Alf, how big are those mounting holes??? They look around 5 mils in diameter?? I think that that is overkill, and something like 3 mils is more than enough( from the fisical point of view) . thsi owuld shave some space from the board!!

Manuel

 

[doobooloo]

Quote:

Originally Posted by MASantos This design is supposed to be a portable one...

Is it? If the design is to be portable I think it really should be DAC+amp on one board - which I would LOVE to see.

I think this is more like, transportable or just "small enough on a desk" concept... no?

Anyway. Personally I am fine with the bigger size (it's much better this way if I can use better components and it will fit in standard cases without creative mounting) actually but I can see the portability concern as well.

I honestly think someone should start an integrated usb dac + amp project soon.

 

[Alf]

Quote:

Originally Posted by MASantos I think that all these changes look really promising but the board is already almost double of the original one. This design is supposed to be a portable one and if it gets any bigger than it's current size this will be a downside.

The size of Rev A board is 1922 sq mm. The size of the new board is 2725 sq mm. The component areas are about the same size. The increase is caused by additional mounting holes and empty areas at the top and the bottom. The board is designed to fit the smallest Hammond and the empty areas are required to slide it in. It is still very portable and will be much easier to mount.

Now we have more components on the board and will have even more than that soon (RCL filters).

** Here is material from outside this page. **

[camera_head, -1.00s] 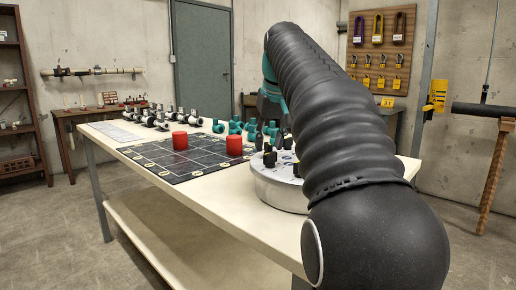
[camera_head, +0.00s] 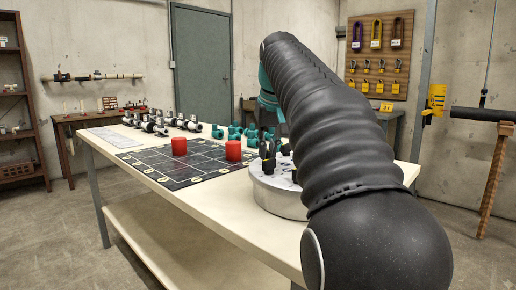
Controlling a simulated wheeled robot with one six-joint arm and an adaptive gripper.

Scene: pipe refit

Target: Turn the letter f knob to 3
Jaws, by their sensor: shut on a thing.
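A round white-topped base with a metal side (camera_head: 280,199) stands on the near right part of the table. Several dark upright knobs stand on its top. Their letters and numbers are too small to read, so I cannot pick out the f knob or its setting. My gripper (camera_head: 268,154) is small and partly hidden behind my arm, at the left part of the base's top. It is down among the knobs and shut on one of them; which letter it bears cannot be told. My arm hides the right part of the base.
A black gridded board (camera_head: 190,168) with two red cylinders (camera_head: 233,150) lies left of the base. Teal fittings (camera_head: 235,131) and grey-and-black pipe fittings (camera_head: 150,122) stand behind. The table's front left strip (camera_head: 190,205) is bare.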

However we will change more components to SMD and the final board may be even shorter than it is now.


Quote:

Originally Posted by MASantos Alf, how big are those mounting holes??? They look around 5 mils in diameter?? I think that that is overkill, and something like 3 mils is more than enough( from the fisical point of view) . thsi owuld shave some space from the board!!

The pads are 2.15mm in diameter and the holes are 1mm.